Of course I do, and it's purely luck that Craig made the point for me: 
cf, RFC 1726.  That was not produced quickly nor in isolation nor by 
only a tiny collection of wayward folk.  It creates a mandate to work on 
a particular problem to a particular goal.

My point is that this was expanded over time.

In effect, the goal became "let's reinvent IP was lots of ambitious 
features" and that's a story template that never ends well.  Or, in this 
case, possible at all.

(I haven't re-read it from when it was developed by my recollection is 
that even it was more ambitious than was needed, but that's just my 
rogue opinion.)

While I realize that fragmentation was your starting point, my comments 
were not meant to be about that one way or the other.

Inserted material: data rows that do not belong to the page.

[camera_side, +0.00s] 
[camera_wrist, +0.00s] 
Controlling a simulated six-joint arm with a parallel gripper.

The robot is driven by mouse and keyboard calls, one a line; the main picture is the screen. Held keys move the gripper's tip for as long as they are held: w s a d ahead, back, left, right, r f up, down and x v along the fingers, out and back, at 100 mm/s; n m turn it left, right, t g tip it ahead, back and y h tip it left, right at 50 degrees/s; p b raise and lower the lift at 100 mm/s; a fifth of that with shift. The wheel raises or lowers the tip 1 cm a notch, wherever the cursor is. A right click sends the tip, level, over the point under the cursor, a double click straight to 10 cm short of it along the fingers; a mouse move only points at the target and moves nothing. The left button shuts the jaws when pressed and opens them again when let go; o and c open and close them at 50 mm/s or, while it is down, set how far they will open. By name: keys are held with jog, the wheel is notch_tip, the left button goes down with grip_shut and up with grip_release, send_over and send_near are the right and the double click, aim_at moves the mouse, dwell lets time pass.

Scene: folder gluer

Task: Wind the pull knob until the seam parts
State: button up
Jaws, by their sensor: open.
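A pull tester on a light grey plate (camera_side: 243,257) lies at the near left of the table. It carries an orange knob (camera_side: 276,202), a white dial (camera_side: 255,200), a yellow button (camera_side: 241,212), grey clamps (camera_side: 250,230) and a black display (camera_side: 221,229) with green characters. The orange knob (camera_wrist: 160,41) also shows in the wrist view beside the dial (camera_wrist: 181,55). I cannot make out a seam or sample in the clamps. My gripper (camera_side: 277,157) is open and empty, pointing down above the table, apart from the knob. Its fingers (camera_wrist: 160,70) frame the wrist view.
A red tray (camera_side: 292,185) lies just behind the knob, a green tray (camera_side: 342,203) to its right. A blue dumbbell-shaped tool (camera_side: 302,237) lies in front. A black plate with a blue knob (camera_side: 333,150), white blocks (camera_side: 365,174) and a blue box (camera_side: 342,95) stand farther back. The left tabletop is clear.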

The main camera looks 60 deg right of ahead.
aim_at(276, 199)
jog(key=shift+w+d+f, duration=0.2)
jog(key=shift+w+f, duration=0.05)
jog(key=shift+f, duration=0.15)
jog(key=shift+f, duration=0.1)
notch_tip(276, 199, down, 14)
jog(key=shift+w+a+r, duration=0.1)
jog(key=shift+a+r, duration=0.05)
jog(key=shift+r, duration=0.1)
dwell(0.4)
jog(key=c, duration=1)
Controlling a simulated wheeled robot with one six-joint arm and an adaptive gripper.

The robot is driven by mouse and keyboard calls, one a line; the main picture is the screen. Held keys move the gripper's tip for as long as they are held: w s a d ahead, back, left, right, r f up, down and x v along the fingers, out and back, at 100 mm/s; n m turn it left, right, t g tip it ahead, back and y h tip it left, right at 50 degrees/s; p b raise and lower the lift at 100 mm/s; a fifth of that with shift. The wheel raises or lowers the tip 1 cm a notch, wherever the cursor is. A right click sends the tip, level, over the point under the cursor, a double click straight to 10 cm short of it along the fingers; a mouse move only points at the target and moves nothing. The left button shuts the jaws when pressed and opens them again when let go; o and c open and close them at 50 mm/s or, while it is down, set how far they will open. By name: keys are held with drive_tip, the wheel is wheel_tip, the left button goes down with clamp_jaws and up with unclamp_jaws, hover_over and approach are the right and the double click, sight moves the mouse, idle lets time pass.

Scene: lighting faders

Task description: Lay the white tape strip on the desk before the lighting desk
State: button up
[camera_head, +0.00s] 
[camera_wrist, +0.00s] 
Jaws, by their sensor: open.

(However I'd had the impression that even IPv4 fragmentation is 
problematic these days, so am surprised it's an issue for v6; but really 
my comments were meant as broadly as the language indicates and not at 
all about a particular like this.)


> we were volunteers, who worked on what we found deserving of our time.

(We can deal with the deceptive IETF myth of 'volunteer' some other time.)

The essence is that, yes, a 'strongly dominant' set of those working on 
IPv6 chose to expand the scope beyond the original intent of the effort, 
namely to simply expand the address space.  My claim then and now is 
that that greatly facilitated the problematic history that ensued.


> if the fragmentation differences between v4 and v6 were as you say a
> form of scope creep, 

but I didn't say that and I apologize for, apparently, not being clear 
that my comments were not at all meant about fragmentation per se. 
Simplistically, since v4 has fragmentation and had a really good reason 
for needing it, I'd expect v6 to have it, absent a really good reason 
not to.


> i was pushing for a simple expansion of the IP header so that we could
> use source routing on all flows, to connect network 10 at each end,
> through a series of tubes, really, that had unique IP addresses, so that

That's an amusing specific, for me.  There was a meeting with Vint and 
others discussing the challenge of testing IPv6, given that there was no 
test lab large enough to make for an interesting case, and I suggested 
tunnelling IP(v6)/IP(v4) to connect an aggregation of test labs.  Vint 
did not initially like the idea though I gather this changed over time.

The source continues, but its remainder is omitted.